Amit's amnesia on kutta-billi

BJP president Amit Shah's " kutta-billi-saamp" jibe not only negates his own party's history of gaining legitimacy by aligning with small parties but also reflects a growing tendency to alienate allies under the Modi-Shah dispensation.

Sanjay K. Jha Published 09.04.18, 12:00 AM
Amit Shah. (PTI)
 

New Delhi: BJP president Amit Shah's " kutta-billi-saamp" jibe not only negates his own party's history of gaining legitimacy by aligning with small parties but also reflects a growing tendency to alienate allies under the Modi-Shah dispensation.

Shah's jibe has come at a time the TDP has walked out of the NDA, and the Shiv Sena - the sole ally with which the BJP can claim ideological fraternity - has been making belligerent noises. A small ally in Uttar Pradesh has also articulated its frustration.

Allies may not count in a 2014-like scenario when Narendra Modi towered over the electoral landscape but in an unpredictable 2019, the BJP may realise the value of singles and twos and the liability of name-callers.

Opposition veterans recalled how the BJP and its earlier avatar, the Jana Sangh, had got out of their crises of legitimacy and gained strength through alignments with diverse political forces.

While the Jana Sangh merged into the Janata Party as part of a large anti-Congress coalition in 1977, the BJP had to jettison some of its core ideological demands to form the National Democratic Alliance in 1998.

"There was a time when parties used to unite to fight the Congress: the BJP has forgotten its own history," Congress general secretary Ashok Gehlot said.

Shah had on Friday scoffed at the way motley groups were joining forces against the BJP. "When there are huge floods, all animals like snakes, mongooses, dogs and cats climb onto a single tree for refuge. Fearing the Modi flood, the snake, mongoose, bitch, dog and cat are coming together to fight the polls," he had told a rally.

As questions were raised, the BJP president argued he had merely alluded to the fact of divergent parties joining hands.

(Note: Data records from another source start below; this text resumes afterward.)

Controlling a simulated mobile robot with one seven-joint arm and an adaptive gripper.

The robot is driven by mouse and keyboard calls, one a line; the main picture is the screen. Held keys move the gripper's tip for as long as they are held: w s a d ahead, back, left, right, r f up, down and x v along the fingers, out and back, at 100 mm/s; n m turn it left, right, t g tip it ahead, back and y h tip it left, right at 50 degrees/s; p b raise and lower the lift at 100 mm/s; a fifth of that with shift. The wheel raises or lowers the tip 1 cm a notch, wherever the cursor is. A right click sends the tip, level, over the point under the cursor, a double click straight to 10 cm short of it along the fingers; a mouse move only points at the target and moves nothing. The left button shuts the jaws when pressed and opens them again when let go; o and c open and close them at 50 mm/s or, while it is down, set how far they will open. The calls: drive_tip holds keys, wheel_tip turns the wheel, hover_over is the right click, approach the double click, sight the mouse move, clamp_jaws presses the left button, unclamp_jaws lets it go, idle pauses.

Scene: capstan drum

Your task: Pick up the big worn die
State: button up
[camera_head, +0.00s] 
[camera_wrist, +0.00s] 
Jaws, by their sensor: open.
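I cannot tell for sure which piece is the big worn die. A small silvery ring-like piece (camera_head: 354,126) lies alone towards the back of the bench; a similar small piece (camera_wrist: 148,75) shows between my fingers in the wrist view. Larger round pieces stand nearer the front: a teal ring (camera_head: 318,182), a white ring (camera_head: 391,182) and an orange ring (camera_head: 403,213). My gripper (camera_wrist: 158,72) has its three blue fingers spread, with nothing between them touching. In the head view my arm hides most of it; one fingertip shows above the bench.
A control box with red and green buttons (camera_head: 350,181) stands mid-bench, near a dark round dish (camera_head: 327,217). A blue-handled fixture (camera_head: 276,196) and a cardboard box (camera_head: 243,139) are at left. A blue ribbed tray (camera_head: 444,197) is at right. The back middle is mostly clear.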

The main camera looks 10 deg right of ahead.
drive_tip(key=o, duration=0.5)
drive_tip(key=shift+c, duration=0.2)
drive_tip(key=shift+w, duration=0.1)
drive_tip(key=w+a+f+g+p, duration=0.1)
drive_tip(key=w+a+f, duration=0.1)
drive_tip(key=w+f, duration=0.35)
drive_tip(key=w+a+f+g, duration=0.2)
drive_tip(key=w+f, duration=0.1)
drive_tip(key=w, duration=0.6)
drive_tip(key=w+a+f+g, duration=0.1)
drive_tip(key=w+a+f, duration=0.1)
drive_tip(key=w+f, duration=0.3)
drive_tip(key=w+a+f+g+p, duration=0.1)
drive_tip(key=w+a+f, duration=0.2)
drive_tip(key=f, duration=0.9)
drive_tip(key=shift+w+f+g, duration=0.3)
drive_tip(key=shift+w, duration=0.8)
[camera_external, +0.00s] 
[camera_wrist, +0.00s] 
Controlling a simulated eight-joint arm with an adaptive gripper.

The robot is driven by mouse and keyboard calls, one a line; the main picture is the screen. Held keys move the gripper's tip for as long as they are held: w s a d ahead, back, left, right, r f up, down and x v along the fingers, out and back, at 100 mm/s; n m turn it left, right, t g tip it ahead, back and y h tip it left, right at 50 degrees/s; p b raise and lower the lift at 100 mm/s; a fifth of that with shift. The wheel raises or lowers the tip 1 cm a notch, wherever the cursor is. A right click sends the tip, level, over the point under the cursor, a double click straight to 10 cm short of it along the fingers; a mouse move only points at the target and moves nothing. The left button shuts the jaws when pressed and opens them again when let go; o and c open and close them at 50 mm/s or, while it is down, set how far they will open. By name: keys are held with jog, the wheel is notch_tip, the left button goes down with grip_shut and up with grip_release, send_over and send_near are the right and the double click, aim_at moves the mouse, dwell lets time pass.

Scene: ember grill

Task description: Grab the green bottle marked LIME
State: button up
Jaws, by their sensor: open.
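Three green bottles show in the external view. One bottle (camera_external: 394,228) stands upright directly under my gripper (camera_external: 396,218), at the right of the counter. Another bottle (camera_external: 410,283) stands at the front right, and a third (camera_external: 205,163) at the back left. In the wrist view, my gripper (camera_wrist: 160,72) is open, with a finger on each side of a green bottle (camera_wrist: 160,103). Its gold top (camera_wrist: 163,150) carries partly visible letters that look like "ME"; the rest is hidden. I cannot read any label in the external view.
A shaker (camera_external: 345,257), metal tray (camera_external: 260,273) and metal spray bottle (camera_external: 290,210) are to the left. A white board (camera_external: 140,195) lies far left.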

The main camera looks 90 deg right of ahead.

While Trinamul and the Nationalist Congress Party are offshoots of the Congress, the Samajwadi Party, Bahujan Samaj Party, Rashtriya Janata Dal, Jharkhand Mukti Morcha, CPI, CPM, National Conference and the Telugu Desam Party profess secular principles that are more incompatible with the Sangh's ideology.

When the BJP had formed the NDA under Atal Bihari Vajpayee's leadership, it had co-opted disparate groups by declaring that the common agenda did not include its pet issues of a uniform civil code, a Ram temple in Ayodhya and the removal of Article 370.

Even now, the BJP has one stand on beef in the Hindi heartland and another in the Northeast and Goa to pacify regional allies. In Kashmir, it has tied up with the People's Democratic Party, some of whose political beliefs are antithetical to the BJP's.

Some of the regional parties Shah has compared to dogs, cats, snakes and mongooses have been BJP allies in the past. Even now, many of the smaller parties can sit comfortably on either side of the divide, among them the Janata Dal United, Lok Janshakti Party, Upendra Kushwaha's Rashtriya Lok Samta Party, Republican Party of India, PMK, Asom Gana Parishad, All Jharkhand Students Union and the DMDK.

"Shah's views are undemocratic," Gehlot said. "The BJP is saying (it wants a) Congress- mukt Bharat. They won only two Lok Sabha seats (in 1984) but we didn't say we wanted a BJP-mukt Bharat. They have no faith in democracy, they are a fascist force.... Shah's choice of words is a sign of frustration, as being BJP president he is able to sense (the) party's imminent downfall, which he himself has orchestrated with his low level of politics, devoid of morals and values."